Nevin moved swiftly. During 1980 he cut excess capacity by closing seven Firestone tire plants in the U.S. and Canada, leaving ten, and reduced employment from 107,000 to 83,000. He slashed plant capacity, in part because he believes that tire sales in the foreseeable future will not return to the levels set during the early 1970s. Reasons: radials wear much longer than bias tires, and auto production is unlikely to reach its prior peak levels.
This tough action was probably the only thing that saved the company. Says Nevin: "In the first year I had the image of a hatchet man. It was a damned unpleasant way to make a living." Production of so-called private-label tires, those sold at service stations under oil company names, for example, was cut drastically. "For too long," said Nevin, "Firestone's objective was to take any business just to fill idle capacity, even though the profits were marginal. Our productivity problem was self-inflicted."
Firestone's survival was also helped by some important concessions from the United Rubber Workers union. In Noblesville, Ind., Firestone workers took a pay cut to save jobs. In Memphis, employees agreed to reduce 20 work classifications to five. Says Nevin: "We now get 30% more production out of the same equipment and overhead costs."
To cut overhead further, Nevin sold the Firestone Plastics Co. to Occidental Petroleum for $200 million, omitted two dividends to shareholders, peddled two luxury corporate jets and put the Firestone Country Club up for sale. Says Nevin: "After cutting 24,000 jobs, we had no business running a country club for a thousand employees."
Although it was painful, the corporate shrinking operation achieved dramatic results. For the first nine months of the 1981 fiscal year, net income switched from a loss of $98 million in 1980 to a profit of $ 121 million. Debt was cut in half. Firestone's remaining plants are now operating at a brisk 90% of capacity, and probably will stay at a healthy 85% even if the current recession gets worse.
The problems with radial tires now seem to be behind Firestone. Almost all of the ones with possible defects have been recalled and replaced by the 721 radial, which is regarded by industry experts as equal in quality to anything Michelin or Goodyear offers. More than half of the lawsuits by individuals arising from the troublesome tires have been settled, and the remaining cases do not pose a threat to the company's existence.

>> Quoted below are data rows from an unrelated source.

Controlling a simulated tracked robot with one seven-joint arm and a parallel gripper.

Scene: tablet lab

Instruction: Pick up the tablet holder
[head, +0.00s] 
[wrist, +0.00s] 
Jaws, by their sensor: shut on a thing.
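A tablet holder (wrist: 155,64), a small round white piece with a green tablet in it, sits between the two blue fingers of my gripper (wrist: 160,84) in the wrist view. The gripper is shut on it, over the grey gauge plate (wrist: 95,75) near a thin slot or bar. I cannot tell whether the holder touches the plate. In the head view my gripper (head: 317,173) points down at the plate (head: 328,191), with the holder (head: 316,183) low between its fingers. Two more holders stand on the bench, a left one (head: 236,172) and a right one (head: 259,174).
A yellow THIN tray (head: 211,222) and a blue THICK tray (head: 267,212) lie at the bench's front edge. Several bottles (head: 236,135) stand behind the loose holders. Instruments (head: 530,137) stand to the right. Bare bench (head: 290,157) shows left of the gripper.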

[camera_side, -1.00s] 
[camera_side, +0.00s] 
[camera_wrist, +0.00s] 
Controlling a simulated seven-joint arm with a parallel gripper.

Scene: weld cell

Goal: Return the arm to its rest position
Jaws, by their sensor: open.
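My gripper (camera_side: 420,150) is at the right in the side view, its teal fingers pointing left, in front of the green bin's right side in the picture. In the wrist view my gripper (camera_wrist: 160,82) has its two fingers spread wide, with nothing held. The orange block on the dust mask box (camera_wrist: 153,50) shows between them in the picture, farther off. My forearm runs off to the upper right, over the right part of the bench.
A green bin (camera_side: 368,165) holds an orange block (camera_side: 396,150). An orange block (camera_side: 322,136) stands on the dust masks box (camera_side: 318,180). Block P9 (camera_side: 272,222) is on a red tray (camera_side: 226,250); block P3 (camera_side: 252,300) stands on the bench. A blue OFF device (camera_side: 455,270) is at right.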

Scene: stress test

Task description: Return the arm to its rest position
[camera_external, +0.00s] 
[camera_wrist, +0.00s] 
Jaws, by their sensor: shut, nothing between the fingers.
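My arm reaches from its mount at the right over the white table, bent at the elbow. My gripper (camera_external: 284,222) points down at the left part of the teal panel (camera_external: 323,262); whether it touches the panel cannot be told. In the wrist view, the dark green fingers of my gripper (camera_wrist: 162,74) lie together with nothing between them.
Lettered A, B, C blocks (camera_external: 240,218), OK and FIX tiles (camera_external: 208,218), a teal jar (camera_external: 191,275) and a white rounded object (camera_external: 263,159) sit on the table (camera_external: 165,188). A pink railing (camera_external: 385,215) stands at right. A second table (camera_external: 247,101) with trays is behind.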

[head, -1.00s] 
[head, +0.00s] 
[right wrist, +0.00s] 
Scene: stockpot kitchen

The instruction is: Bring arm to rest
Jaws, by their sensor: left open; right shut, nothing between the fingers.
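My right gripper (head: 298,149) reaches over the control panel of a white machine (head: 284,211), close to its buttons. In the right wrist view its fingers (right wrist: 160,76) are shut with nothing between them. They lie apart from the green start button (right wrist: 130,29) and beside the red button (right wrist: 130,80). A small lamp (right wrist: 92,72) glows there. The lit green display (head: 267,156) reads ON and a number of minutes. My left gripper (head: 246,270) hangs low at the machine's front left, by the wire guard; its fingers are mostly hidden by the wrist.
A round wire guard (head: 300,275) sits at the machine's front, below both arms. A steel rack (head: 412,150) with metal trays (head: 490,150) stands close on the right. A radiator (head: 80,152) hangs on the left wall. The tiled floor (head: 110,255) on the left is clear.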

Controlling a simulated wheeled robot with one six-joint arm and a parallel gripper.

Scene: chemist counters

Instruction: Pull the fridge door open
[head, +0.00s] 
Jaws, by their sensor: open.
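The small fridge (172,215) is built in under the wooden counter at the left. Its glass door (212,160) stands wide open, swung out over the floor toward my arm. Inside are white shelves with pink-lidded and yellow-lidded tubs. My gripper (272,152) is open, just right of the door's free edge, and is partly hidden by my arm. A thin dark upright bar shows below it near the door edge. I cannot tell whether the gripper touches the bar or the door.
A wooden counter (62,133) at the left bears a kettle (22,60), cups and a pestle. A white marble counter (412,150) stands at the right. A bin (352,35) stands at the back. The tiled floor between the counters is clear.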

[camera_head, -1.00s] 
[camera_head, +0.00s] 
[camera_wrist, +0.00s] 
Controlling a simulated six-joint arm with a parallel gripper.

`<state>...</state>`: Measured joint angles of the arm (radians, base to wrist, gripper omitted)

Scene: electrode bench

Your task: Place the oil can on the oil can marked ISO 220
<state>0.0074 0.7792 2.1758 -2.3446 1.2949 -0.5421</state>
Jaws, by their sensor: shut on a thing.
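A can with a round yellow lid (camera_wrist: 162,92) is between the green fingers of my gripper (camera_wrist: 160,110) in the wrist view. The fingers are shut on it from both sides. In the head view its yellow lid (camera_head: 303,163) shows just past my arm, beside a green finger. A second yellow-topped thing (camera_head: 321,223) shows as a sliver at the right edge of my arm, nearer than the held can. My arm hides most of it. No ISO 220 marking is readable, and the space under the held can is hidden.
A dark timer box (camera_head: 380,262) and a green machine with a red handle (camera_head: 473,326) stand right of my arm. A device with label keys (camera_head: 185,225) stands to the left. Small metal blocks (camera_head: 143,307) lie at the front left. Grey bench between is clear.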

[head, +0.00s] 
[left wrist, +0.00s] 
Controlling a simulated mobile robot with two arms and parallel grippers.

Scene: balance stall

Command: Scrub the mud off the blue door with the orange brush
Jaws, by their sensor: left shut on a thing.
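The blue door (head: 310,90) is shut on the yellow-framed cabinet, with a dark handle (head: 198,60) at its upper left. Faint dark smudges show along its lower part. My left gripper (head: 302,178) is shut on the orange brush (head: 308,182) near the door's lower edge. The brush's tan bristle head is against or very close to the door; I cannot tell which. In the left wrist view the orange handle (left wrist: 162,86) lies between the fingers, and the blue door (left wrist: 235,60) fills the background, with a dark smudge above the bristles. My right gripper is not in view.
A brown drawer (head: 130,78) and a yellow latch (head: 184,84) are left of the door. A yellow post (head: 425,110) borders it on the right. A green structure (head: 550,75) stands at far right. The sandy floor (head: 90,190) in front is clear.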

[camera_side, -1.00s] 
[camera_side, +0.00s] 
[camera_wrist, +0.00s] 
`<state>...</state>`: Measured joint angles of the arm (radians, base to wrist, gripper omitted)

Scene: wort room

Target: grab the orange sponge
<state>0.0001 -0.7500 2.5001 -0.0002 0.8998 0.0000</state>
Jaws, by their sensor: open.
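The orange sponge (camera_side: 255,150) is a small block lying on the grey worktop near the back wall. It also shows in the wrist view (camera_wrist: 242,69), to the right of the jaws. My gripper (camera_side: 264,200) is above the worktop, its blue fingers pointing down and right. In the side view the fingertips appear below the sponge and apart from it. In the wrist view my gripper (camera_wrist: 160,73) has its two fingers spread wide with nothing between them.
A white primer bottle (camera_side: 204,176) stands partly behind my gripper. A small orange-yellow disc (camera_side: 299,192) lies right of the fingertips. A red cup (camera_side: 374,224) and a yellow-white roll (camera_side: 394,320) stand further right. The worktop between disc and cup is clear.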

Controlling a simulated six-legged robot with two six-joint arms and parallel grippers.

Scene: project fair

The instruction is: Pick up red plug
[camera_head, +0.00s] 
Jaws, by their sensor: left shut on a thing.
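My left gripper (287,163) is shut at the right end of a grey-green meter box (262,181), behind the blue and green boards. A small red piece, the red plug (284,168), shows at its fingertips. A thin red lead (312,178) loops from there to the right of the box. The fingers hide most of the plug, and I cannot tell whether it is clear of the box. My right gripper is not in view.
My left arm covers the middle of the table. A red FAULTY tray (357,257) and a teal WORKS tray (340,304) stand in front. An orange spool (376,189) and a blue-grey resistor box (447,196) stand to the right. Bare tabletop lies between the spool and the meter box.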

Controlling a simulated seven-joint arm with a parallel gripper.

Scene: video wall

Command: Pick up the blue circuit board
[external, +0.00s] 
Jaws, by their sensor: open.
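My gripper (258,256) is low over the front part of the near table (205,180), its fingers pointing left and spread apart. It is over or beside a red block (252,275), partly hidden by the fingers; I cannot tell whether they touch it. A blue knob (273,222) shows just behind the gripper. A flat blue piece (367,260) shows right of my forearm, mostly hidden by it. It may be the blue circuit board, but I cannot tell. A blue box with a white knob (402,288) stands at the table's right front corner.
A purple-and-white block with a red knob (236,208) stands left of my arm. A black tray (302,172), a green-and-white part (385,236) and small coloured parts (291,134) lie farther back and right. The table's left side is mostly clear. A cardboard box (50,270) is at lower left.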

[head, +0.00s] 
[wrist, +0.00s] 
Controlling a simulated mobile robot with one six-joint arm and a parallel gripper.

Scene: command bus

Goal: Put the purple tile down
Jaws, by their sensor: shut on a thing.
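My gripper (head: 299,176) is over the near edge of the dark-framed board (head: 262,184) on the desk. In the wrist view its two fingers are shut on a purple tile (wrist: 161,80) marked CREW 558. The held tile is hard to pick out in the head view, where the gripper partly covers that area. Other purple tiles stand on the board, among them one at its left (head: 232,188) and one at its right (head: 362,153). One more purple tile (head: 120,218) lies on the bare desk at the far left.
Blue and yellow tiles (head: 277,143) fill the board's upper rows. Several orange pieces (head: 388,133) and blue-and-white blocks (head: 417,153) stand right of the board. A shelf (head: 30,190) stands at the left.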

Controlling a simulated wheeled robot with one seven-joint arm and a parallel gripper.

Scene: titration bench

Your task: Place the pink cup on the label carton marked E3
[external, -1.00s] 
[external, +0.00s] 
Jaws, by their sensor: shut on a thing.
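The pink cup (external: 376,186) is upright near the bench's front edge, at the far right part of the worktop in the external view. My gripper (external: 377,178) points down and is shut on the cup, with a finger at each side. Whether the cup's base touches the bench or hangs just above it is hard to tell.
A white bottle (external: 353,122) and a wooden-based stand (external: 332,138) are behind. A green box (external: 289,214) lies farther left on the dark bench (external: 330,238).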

Firestone's share of the U.S. tire market has dropped from an estimated 22% in 1978 to the current 15%, but Nevin is keeping his eye fixed on profits. Says he: "One of the ways we got into trouble was desperately chasing Goodyear. I'd rather be 30% behind Goodyear, but earning a 15% profit on equity."
Nevin would like to increase income further in coming years by expanding auto service at Firestone's nationwide network of 4,500 dealers and 1,400 retail stores. Says he: "One-third of U.S. gas stations are going out of business, and so will up to 20% of the auto dealerships." Those outlets have traditionally performed about 60% of routine auto servicing, and Firestone wants to take over more and more of that business.